Go through the material below and count the lines with the string "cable"; the number is the whole answer.

* Start Supplied data *

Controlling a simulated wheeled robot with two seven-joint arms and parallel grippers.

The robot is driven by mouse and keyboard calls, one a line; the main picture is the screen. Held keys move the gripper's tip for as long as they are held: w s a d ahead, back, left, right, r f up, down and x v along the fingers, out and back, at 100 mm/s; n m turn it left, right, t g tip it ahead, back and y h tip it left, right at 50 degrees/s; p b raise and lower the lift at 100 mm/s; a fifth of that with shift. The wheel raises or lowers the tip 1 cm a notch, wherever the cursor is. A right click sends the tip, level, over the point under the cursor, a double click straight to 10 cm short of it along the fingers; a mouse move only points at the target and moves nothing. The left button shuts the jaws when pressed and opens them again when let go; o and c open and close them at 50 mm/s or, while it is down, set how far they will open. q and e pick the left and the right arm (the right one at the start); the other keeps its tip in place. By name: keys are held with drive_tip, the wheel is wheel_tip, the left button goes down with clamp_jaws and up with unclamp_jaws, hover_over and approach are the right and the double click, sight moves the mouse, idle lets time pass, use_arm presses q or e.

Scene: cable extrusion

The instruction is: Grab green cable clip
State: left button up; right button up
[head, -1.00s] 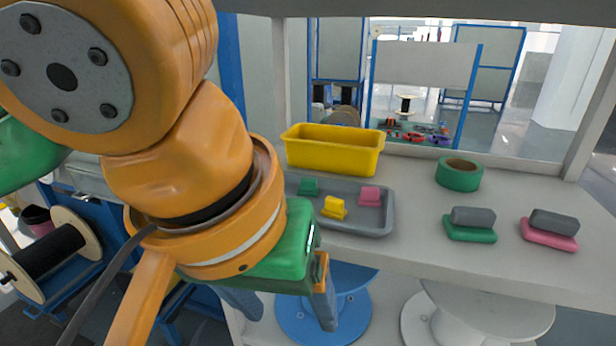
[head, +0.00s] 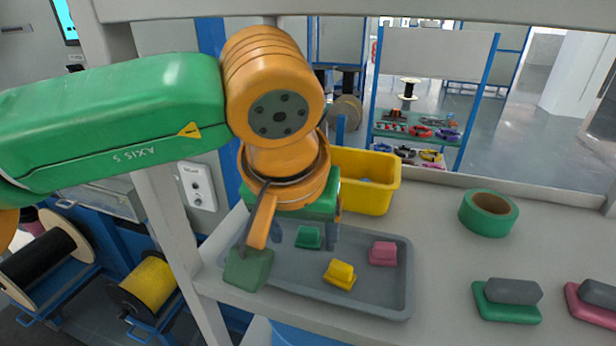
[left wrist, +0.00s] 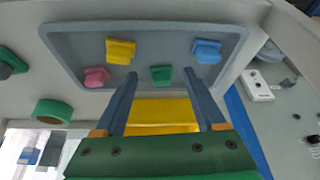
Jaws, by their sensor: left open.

* End Supplied data *

**Solution**. 2